Data:
◆ ◆ ◆ ◆ ◆
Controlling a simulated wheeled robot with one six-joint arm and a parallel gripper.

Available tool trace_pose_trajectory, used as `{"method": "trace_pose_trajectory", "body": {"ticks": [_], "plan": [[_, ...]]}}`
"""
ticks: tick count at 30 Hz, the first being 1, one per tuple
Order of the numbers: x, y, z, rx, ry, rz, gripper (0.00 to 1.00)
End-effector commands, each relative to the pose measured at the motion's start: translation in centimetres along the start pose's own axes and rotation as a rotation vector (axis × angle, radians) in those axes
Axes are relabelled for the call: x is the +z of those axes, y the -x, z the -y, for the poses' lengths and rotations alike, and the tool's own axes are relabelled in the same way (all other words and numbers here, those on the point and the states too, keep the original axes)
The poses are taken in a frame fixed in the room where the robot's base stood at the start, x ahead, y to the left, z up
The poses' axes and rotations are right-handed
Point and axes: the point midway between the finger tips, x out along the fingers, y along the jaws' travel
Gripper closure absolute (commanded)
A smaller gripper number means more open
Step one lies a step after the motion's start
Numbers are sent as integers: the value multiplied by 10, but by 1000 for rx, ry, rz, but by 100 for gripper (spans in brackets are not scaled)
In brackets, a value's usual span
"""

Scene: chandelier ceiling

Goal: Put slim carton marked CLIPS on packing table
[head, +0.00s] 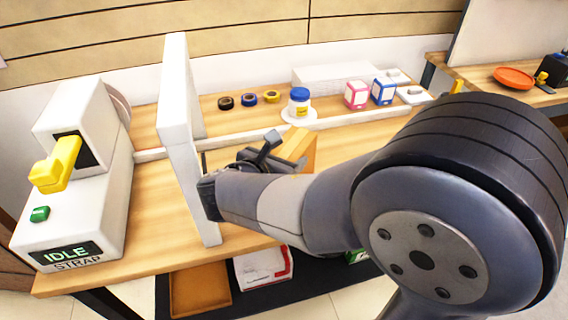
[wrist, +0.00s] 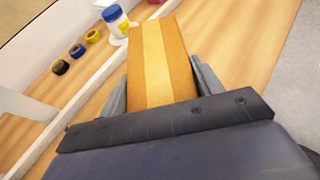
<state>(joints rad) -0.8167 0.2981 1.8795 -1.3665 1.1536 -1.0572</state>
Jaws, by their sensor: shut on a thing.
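My gripper (head: 270,152) is shut on a slim orange carton (head: 299,147) with a paler yellow stripe. In the wrist view the carton (wrist: 163,62) sits between the two grey fingers, pointing away from me. No CLIPS marking is readable on the faces that show. The carton is over the wooden packing table (head: 152,205), in front of the low white rail. I cannot tell whether it touches the tabletop. My arm hides the table's right part and some of the carton.
A white upright panel (head: 180,110) stands just left of my gripper, beside a strapping machine (head: 70,215) reading IDLE. Behind the rail are tape rolls (head: 249,98), a blue-lidded jar (head: 299,103), and pink (head: 356,94) and blue (head: 382,92) boxes. Bare wood shows left of the panel.

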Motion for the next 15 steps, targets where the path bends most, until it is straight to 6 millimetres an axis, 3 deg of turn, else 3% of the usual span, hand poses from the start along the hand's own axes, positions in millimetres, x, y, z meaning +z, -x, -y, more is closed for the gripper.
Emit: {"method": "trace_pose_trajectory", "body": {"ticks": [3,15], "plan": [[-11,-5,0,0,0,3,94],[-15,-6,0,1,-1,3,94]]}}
◆ ◆ ◆ ◆ ◆
Work instructions: Nothing but the lines from the one with "Point and axes: the" through the one with "<state>(joints rad) -0.8167" is to be copied, exactly and ends included. Leave pictures out.

Solution to this problem:
Point and axes: the point midway between the finger tips, x out along the fingers, y along the jaws' travel
Gripper closure absolute (commanded)
A smaller gripper number means more open
Step one lies a step after the motion's start
Numbers are sent as integers: the value multiplied by 10, but by 1000 for rx, ry, rz, but by 100 for gripper (spans in brackets are not scaled)
In brackets, a value's usual span
"""

Scene: chandelier ceiling

Goal: Put slim carton marked CLIPS on packing table
[head, +0.00s] 
[wrist, +0.00s] 
<state>(joints rad) -0.8167 0.2981 1.8795 -1.3665 1.1536 -1.0572</state>

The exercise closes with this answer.